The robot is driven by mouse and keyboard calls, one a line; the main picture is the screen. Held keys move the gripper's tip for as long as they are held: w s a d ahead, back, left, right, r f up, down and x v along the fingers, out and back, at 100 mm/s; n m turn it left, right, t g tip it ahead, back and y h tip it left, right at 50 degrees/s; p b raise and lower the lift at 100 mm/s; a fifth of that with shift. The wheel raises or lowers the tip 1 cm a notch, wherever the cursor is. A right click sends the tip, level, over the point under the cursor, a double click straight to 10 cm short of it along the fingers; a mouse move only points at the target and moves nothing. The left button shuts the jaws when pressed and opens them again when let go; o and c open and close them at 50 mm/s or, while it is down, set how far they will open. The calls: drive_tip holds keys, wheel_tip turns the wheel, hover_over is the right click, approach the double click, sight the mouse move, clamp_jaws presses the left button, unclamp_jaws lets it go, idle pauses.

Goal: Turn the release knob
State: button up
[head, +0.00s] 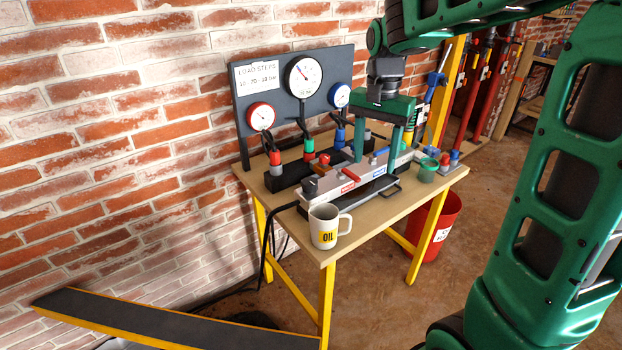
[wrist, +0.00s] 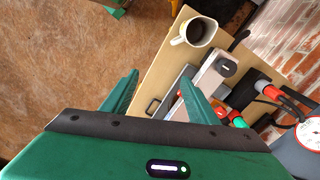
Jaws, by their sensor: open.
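A long grey hand-pump unit (head: 348,192) lies on the wooden table, with a red lever and a blue lever on top; its near end shows in the wrist view (wrist: 211,78). A small dark knob (head: 310,186) sits at its left end; a dark round part shows there in the wrist view (wrist: 228,68). I cannot tell for sure which part is the release knob. My gripper (head: 377,153) is open and points down above the right half of the unit.
A white OIL mug (head: 325,227) with dark liquid stands at the table's front left corner. A gauge panel (head: 290,85) with hoses stands behind. A green cup (head: 427,170) is at the right. A red bin (head: 440,225) stands beside the table (head: 400,212).

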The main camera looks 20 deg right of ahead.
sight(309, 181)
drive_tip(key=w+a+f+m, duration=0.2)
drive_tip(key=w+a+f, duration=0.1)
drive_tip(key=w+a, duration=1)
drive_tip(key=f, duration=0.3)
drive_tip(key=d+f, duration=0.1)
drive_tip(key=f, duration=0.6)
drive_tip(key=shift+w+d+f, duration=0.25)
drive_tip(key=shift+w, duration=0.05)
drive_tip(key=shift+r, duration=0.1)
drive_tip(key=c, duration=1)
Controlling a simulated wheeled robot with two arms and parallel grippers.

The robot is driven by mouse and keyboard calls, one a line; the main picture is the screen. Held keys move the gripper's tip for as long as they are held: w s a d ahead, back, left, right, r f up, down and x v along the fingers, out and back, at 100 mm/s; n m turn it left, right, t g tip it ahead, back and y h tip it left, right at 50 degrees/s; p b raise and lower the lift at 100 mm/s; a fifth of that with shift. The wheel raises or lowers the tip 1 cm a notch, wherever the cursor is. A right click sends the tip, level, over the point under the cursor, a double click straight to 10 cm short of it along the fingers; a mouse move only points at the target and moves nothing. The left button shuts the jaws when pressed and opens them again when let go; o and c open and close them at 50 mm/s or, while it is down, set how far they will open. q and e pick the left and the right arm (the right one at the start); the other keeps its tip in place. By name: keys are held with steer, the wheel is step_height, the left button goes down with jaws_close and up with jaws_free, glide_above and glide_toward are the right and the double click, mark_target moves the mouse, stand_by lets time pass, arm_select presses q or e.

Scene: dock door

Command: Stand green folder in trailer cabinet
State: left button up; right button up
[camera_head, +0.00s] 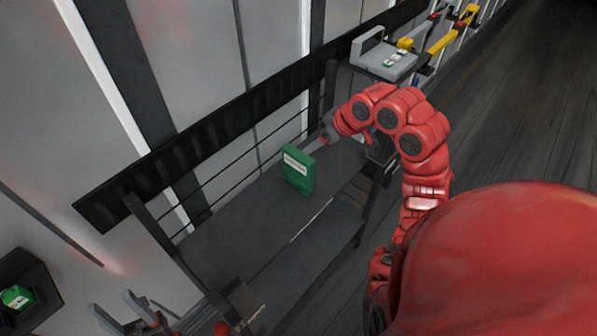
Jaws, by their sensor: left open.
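A green folder (298,172) with a white label stands upright on a dark grey surface (235,215) in the middle of the head view. My left gripper (122,312) is open at the bottom left edge, well apart from the folder. Its jaws look empty. My right arm comes in from the right, and its gripper (328,131) is small and partly hidden just beyond the folder. I cannot tell whether its fingers are open. I cannot tell for certain which part is the trailer cabinet.
A dark post-and-rail frame borders the grey surface. A black box (30,270) with a green and white item (17,297) is at the lower left. A grey unit (384,60) and yellow tools (440,40) are at the top. Open dark floor (500,120) lies right.

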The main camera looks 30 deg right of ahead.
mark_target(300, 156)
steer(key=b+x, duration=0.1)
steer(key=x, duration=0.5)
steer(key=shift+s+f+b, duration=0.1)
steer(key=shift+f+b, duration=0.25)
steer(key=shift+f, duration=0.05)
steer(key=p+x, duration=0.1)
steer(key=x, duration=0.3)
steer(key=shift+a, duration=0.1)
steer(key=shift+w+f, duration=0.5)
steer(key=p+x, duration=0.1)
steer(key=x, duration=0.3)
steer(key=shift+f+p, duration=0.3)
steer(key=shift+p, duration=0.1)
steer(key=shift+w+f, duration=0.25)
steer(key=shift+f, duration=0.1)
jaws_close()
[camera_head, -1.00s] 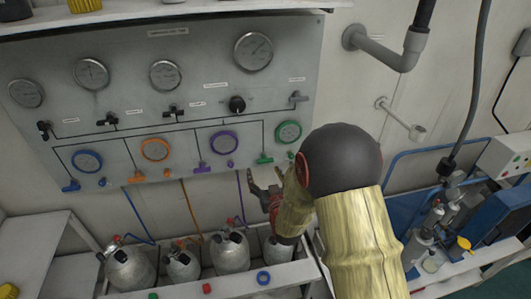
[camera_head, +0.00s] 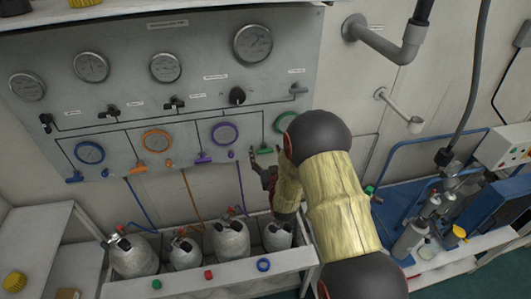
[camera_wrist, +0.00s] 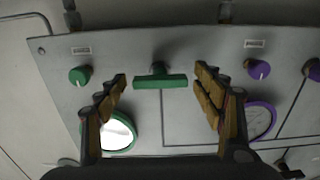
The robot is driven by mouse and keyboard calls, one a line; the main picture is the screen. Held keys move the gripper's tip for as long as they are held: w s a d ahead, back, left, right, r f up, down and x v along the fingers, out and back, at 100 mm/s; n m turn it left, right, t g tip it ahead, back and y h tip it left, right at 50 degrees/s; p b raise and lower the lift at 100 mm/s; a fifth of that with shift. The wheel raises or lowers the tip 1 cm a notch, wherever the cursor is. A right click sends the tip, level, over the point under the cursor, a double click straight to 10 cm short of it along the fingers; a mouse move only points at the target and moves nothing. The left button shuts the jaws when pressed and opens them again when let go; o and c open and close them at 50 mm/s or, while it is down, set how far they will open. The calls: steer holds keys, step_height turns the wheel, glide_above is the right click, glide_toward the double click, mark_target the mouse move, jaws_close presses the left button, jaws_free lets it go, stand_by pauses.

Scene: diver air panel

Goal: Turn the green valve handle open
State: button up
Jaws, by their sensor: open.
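The green valve handle (camera_head: 265,151) is a short bar at the lower right of the grey panel. In the wrist view the green handle (camera_wrist: 160,81) lies crosswise on its stem between my fingers, a little beyond the fingertips. My gripper (camera_wrist: 162,85) is open, one finger on each side of the handle, with visible gaps and no contact seen. In the head view my gripper (camera_head: 264,160) is just below the handle, with my arm covering the panel's lower right corner. The green-rimmed gauge (camera_head: 284,122) is partly hidden by my arm; its green rim (camera_wrist: 117,134) shows behind my left-side finger.
A green knob (camera_wrist: 80,75) and a purple knob (camera_wrist: 258,69) flank the handle on the panel. Purple (camera_head: 203,158), orange (camera_head: 139,167) and blue handles (camera_head: 75,177) sit further left. Several grey cylinders (camera_head: 231,240) stand in a white rack below. A grey pipe (camera_head: 385,42) juts out at upper right.

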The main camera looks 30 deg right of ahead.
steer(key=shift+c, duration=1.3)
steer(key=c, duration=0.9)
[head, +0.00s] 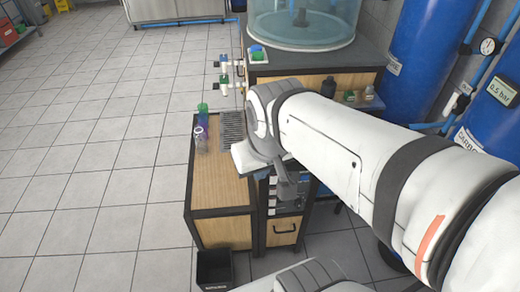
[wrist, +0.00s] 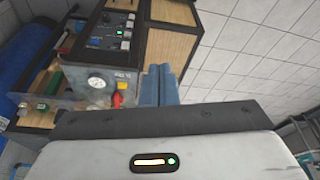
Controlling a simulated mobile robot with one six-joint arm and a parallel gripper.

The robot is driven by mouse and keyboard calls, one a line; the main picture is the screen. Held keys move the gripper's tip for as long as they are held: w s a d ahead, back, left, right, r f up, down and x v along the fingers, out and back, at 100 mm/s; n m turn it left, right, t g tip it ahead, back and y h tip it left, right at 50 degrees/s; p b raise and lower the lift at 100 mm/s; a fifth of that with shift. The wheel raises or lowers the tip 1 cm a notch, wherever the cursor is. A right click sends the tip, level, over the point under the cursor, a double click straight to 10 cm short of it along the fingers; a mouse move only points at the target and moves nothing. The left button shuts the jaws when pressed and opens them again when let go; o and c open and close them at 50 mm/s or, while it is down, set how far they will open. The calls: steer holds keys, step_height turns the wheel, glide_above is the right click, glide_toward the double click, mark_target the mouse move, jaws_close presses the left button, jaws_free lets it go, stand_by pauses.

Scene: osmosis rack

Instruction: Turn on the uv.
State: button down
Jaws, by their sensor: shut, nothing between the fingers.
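A dark control panel (wrist: 112,30) with small switches or buttons is in the upper left of the wrist view. I cannot read its labels or tell which control is the uv. In the head view the panel (head: 292,208) is on the front of the wooden cabinet, partly hidden by my arm. My gripper (wrist: 158,72) is shut and empty; its two grey-blue fingers are side by side, to the right of and below the panel in the wrist view. In the head view my gripper (head: 287,192) is in front of the panel's upper part; contact cannot be told.
A round gauge (wrist: 97,82) and a red valve handle (wrist: 117,100) are left of my fingers in the wrist view. A black bin (head: 215,270) stands below. Blue tanks (head: 425,50) stand at right.

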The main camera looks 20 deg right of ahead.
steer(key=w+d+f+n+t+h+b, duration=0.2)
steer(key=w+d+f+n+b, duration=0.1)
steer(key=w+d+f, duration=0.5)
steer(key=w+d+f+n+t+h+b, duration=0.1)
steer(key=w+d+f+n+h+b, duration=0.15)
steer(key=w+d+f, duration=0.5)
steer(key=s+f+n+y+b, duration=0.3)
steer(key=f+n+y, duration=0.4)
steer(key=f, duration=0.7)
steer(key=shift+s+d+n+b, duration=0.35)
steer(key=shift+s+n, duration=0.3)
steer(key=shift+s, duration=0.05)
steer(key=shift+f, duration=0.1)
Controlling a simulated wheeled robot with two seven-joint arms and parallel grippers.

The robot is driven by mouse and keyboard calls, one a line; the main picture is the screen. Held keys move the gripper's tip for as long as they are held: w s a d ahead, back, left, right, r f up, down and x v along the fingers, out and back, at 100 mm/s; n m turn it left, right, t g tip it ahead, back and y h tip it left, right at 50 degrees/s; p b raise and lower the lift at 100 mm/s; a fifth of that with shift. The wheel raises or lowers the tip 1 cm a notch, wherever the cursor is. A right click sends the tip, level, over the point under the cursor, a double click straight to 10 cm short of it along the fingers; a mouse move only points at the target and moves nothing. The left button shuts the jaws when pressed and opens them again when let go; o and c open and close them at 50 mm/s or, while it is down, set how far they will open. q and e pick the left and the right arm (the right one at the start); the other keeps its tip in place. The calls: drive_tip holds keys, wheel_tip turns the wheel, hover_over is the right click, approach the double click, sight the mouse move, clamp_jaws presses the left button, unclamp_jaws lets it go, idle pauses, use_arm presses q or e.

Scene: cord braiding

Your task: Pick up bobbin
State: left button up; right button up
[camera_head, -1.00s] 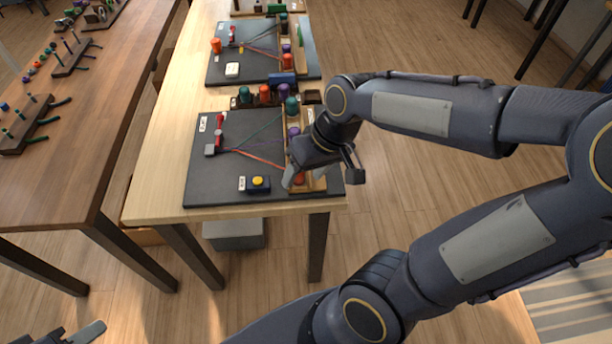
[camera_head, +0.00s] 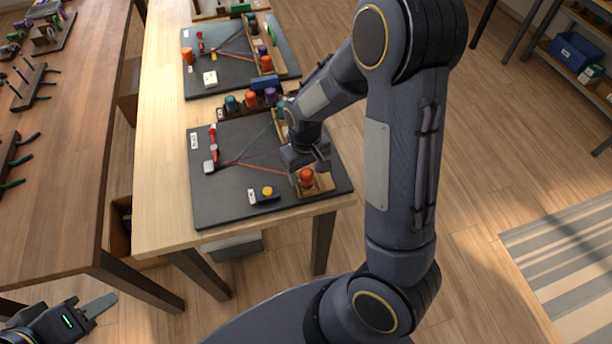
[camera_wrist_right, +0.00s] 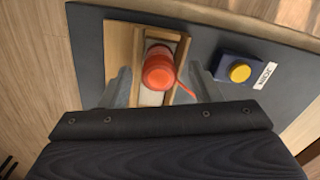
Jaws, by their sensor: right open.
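A red-orange bobbin (camera_head: 306,177) stands in the near end of a wooden holder (camera_head: 322,189) on the dark board (camera_head: 215,199). In the right wrist view the bobbin (camera_wrist_right: 160,68) stands between the two fingers of my right gripper (camera_wrist_right: 157,88), with a gap at each side. My right gripper (camera_head: 307,170) is open and close over it in the head view. A red cord runs from the bobbin toward the red clamp (camera_head: 212,139). My left gripper (camera_head: 92,309) is at the lower left, far from the board, and its jaws are not clear.
A blue box with a yellow button (camera_head: 267,192) sits on the board near the holder. A second board (camera_head: 205,85) lies further back. My right arm covers part of the holder.

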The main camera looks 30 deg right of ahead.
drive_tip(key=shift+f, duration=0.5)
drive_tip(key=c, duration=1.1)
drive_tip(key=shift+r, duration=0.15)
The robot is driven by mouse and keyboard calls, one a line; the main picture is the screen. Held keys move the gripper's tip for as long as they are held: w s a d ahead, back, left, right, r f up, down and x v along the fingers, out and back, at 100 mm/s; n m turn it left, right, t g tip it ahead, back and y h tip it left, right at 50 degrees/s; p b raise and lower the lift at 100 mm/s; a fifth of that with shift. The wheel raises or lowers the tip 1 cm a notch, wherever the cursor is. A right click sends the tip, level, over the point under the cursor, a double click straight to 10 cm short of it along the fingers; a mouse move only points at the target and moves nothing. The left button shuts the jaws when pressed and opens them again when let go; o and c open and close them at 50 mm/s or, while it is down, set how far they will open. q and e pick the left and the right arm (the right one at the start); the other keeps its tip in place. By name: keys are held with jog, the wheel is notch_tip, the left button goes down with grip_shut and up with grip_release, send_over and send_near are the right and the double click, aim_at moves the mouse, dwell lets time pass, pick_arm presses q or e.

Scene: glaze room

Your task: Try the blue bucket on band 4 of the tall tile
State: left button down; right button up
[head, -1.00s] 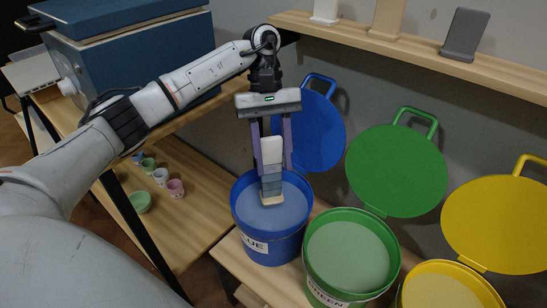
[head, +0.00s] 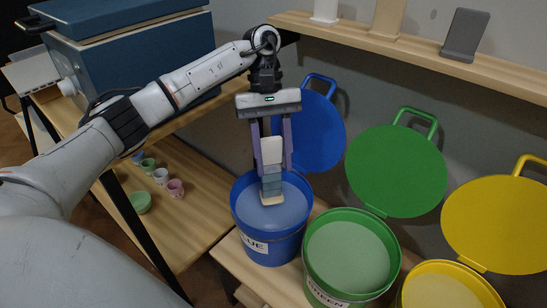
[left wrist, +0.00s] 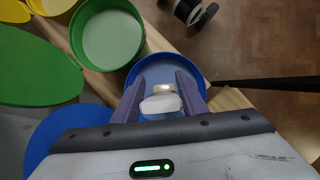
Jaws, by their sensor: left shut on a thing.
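My left gripper (head: 273,160) is shut on the tall tile (head: 272,150), which hangs upright with a white upper part, grey-blue bands below and a tan lower end. The tile is over the open blue bucket (head: 268,245), its lower end within the bucket's rim as seen from the head. I cannot tell whether that end touches the pale blue glaze (head: 290,208). In the left wrist view the tile's white end (left wrist: 161,104) shows between the fingers, with the blue bucket's rim (left wrist: 135,72) around it. My right gripper is not in view.
The blue lid (head: 318,130) stands open behind the bucket. A green bucket (head: 350,285) and a yellow bucket (head: 450,265), both open, stand to the right. A shelf (head: 420,58) with several upright tiles runs above. Small cups (head: 160,176) and a blue kiln-like box (head: 130,60) are at left.

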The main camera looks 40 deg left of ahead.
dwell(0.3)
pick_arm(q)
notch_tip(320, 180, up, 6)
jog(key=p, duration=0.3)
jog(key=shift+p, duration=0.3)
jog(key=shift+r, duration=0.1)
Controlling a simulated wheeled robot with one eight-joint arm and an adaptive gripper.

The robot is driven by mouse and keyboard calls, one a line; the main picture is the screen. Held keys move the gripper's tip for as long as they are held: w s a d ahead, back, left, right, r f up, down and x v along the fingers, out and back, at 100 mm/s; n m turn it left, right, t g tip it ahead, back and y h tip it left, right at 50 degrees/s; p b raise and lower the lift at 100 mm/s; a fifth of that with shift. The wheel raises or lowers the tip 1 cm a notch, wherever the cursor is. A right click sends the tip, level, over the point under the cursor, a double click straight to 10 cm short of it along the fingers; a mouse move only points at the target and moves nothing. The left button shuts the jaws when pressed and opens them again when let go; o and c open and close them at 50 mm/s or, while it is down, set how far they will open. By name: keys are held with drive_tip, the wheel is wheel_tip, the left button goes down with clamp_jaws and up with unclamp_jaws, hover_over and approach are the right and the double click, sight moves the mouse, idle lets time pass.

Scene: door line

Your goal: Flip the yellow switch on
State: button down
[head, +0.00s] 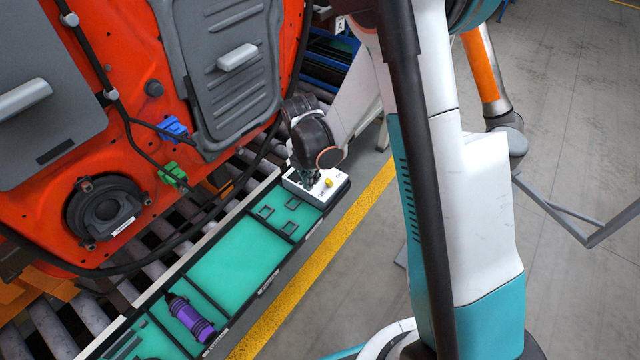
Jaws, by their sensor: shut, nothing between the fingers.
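The yellow switch (328,183) is a small lever on the top of a white box (311,192). The box sits at the far end of the teal-lined tray. My gripper (311,182) is shut and empty, pointing down over the box, just left of the yellow switch. I cannot tell whether the fingertips touch the switch or the box. The dark wrist hides part of the box's back, and the switch's on or off position is too small to read.
An orange door panel (140,95) with grey covers stands on the left, over rollers. Open floor lies to the right.

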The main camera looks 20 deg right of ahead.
===
Short task: Extract from the material all lines containing the string "joint".

Solved exercise:
Controlling a simulated mobile robot with one six-joint arm and a parallel gripper.
Controlling a simulated wheeled robot with two seven-joint arms and parallel grippers.
Controlling a simulated wheeled robot with one eight-joint arm and an adaptive gripper.

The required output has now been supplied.